The explicitly mention compression time. It’s actually lower in the new approach.
> the compression time per byte of data is significantly lower for zstandard streaming than zlib, with zlib taking around 100 microseconds per byte and zstandard taking 45 microseconds
I think one thing this blog post did not mention was the historical context of moving from uncompressed to compressed traffic (using zlib), something I worked on in 2017. IIRC, the bandwidth savings were massive (75%). It did use more server side CPU, and negligible client side CPU, so we went for it anyways as bandwidth is a very precious thing to optimize for especially with cloud bandwidth costs.
Either way the incremental improvements here are great - and it's important to consider optimization both from transport level (compression, encoding) and also from a protocol level (the messages actually sent over the wire.)
Also one thing not mentioned is client side decompression on desktop used to use a JS implementation of zlib (pako) to a native implementation, that's exposed to the client via napi bindings.
> Looking once again at MESSAGE_CREATE, the compression time per byte of data is significantly lower for zstandard streaming than zlib, with zlib taking around 100 microseconds per byte and zstandard taking 45 microseconds.
They're going from 2+MB (for some reason) to 300KB - even if decompression is "slow," that's going to be a win for their bandwidth costs and for perceived speed for _most_ users.
I was surprised to see little server-side CPU benchmarking too, though. While I'd expect overall client timing for (transfer + decompress) to be improved dramatically unless the user was on a ridiculously fast network connection, I can't imagine server load not being affected in a meaningful way.
Some of those payloads are much larger than a few kilobytes (READY, MESSAGE_CREATE etc.)
There is a section and data on "time to compress". No time to decompress though.
Performance is probably the wrong lens. Mobile data is often expensive in terms of money, whereas compression is cheap in terms of CPU time. More compression is almost always the right answer for users of mobile apps.

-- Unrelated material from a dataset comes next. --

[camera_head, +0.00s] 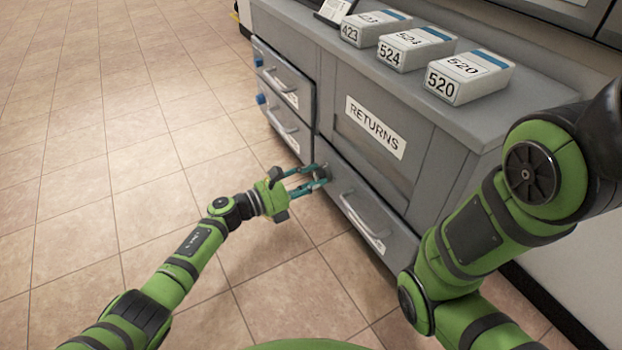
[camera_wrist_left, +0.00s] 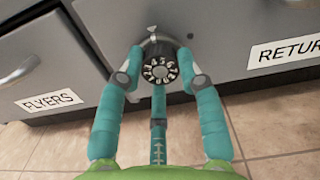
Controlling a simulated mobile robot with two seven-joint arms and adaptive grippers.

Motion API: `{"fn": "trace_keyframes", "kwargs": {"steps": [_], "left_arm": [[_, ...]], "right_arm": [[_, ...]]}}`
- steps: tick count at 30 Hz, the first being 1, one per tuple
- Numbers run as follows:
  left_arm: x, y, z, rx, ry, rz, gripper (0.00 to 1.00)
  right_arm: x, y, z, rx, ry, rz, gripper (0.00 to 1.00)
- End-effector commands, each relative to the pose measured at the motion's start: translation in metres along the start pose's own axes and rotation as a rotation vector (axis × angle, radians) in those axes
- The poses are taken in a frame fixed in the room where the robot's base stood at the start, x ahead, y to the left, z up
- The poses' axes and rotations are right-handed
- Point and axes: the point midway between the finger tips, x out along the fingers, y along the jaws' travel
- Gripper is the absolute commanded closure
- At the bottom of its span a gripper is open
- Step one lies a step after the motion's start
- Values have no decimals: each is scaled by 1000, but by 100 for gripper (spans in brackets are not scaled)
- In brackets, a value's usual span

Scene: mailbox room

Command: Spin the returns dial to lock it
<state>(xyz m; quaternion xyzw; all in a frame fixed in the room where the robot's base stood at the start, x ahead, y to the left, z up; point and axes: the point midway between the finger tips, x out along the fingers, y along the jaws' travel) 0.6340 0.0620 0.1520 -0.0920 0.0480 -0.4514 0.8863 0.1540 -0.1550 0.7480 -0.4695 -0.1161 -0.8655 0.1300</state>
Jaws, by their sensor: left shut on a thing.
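The returns dial is a dark round knob with white numbers on its face, seen close in the left wrist view (camera_wrist_left: 160,67). In the head view the dial (camera_head: 323,174) is small, at the upper left of the lower drawer front, below the RETURNS sign (camera_head: 375,127). My left gripper (camera_head: 311,178) reaches it from the left. Its teal fingers sit on either side of the dial, with a third finger below in the wrist view. They are shut on it. The number it is set to is too small to read surely. My right gripper is out of the picture; only its arm shows.
The grey cabinet (camera_head: 440,105) carries white numbered boxes, 423 (camera_head: 375,27), 524 (camera_head: 416,47) and 520 (camera_head: 469,76). Drawers with bar handles stick out left (camera_head: 283,128) and below right (camera_head: 360,216) of the dial. The tiled floor at left is clear.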

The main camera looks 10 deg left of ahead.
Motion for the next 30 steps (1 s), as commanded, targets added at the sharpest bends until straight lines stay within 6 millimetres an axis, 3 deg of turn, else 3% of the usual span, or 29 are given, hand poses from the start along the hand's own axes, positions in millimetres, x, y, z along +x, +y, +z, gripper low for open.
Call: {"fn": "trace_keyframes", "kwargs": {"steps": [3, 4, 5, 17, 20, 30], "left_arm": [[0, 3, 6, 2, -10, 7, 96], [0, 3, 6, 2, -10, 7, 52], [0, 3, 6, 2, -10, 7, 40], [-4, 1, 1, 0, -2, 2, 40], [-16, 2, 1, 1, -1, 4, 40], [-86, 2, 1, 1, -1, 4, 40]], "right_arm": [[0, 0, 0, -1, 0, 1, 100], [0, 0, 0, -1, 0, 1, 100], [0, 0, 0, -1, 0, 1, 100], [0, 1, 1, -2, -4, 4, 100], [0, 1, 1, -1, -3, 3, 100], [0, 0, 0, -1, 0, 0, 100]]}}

Interesting way to approach this (dictionary based compression over JSON and Erlang ETF) vs. moving to a schema-based system like Cap'n Proto or Protobufs where the repeated keys and enumeration values would be encoded in the schema explicitly.
Also would be interested in benchmarks between Zstandard vs. LZ4 for this use case - for a very different use case (streaming overlay/HUD data for drones), I ended up using LZ4 with dictionaries produced by the Zstd dictionary tool. LZ4 produced similar compression at substantially higher speed, at least on the old ARM-with-NEON processor I was targeting.
I guess it's not totally wild but it's a bit surprising that common bootstrapping responses (READY) were 2+MB, as well.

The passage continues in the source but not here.